American businesses, investors, regulators and policymakers are flying blind. The United States is now in an intangible economy, but financial reporting and accounting systems can’t deal with intangibles. Our business reporting system is, in many ways, not even adequate for the Industrial Age, let alone the Information Age. As a consequence, business, investment and economic policy decisions are being made “in the dark.”

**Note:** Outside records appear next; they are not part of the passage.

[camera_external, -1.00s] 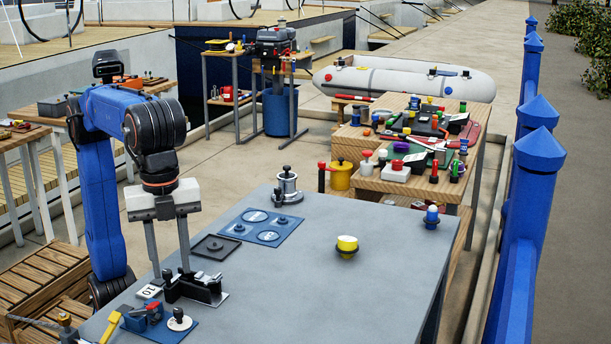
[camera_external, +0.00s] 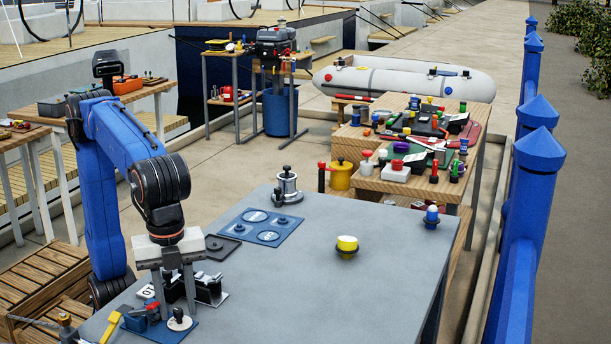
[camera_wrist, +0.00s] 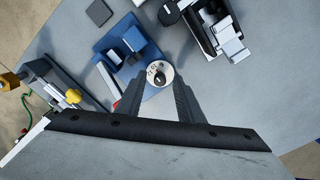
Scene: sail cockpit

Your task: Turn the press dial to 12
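The dial, a white round disc with a dark knob (camera_external: 179,320), sits on a blue plate (camera_external: 158,333) at the table's near left corner. In the wrist view the dial (camera_wrist: 152,73) has small dark marks that I cannot read, and its knob lies between the fingers. My gripper (camera_external: 178,309) points down over the dial, fingers apart on either side; it also shows in the wrist view (camera_wrist: 158,92). I see no clear contact with the knob. A blue block with a red lever (camera_external: 142,310) stands beside the dial on the same plate.
A black and metal fixture (camera_external: 210,289) stands close behind my fingers. A white number card (camera_external: 146,292) is partly hidden beside it. A yellow-handled tool (camera_external: 109,327) lies at the left edge.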

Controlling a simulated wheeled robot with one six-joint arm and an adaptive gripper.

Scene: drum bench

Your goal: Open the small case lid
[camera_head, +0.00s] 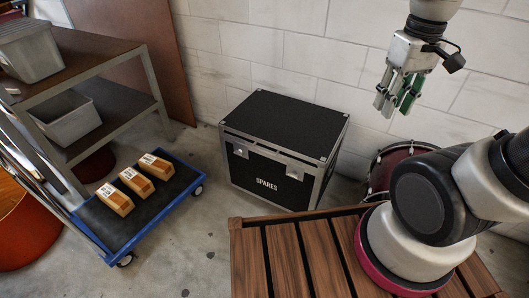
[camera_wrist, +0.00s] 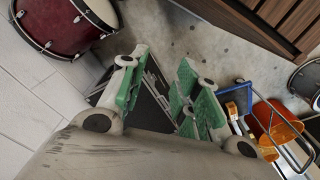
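A black case (camera_head: 268,153) with silver edges and the word SPARES on its front stands on the floor against the white block wall.
A slatted wooden bench (camera_head: 290,255) stands in front and right of the case, with a drum (camera_head: 388,165) behind it. A blue trolley (camera_head: 150,215) with three labelled boxes and a shelf (camera_head: 110,120) with grey bins are at the left. Bare floor lies between trolley and case.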

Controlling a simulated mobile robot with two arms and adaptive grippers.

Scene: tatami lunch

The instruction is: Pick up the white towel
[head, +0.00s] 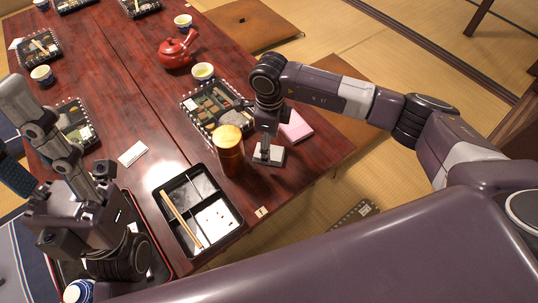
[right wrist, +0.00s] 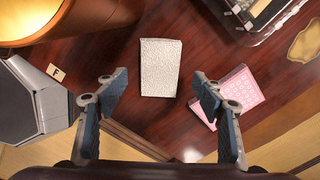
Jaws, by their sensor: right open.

What the current system looks like and what to do about it is the subject of latest Athena Alliance working paper: Reporting Intangibles: A Hard Look at Improving Business Information in the US. The paper is available at our website.
Executive Summary:
The U.S. accounting and business reporting system is inadequate to cope with the growing importance of intangible assets. While a framework exists for the recognition (i.e. assigning “book value”) of intangibles under U.S. Financial Accounting Standards Board (FASB) SFAS 141 and 142, this framework is incomplete in both its scope (i.e., only those assets acquired from outside the company must be recognized) and its coverage (i.e., certain intangibles, such as R&D and workforce, are specifically excluded). In addition, simply adding intangible assets to a company balance sheet is not the answer to the reporting problem. Many intangible assets are better understood using non-financial measures and other descriptions. Disclosure of non-financial data has increased. A number of steps have been taken and various suggestions for further disclosure made. But important information on intangibles must still be teased out of financial reports from various places – Management’s Discussion and Analysis (MD&A), expense reporting and asset recognition. Nor is there any guarantee that information on some assets is disclosed at all, or even collected internally. Efforts are underway to create a more comprehensive framework for expanded business reporting, but no consensus framework exists as of now. If investors, managers, regulators, policymakers and the general public are to gain a true understanding of our economic situation, we must devise better means of reporting companies’ circumstances ­with an emphasis on better understanding and measuring our intangible assets.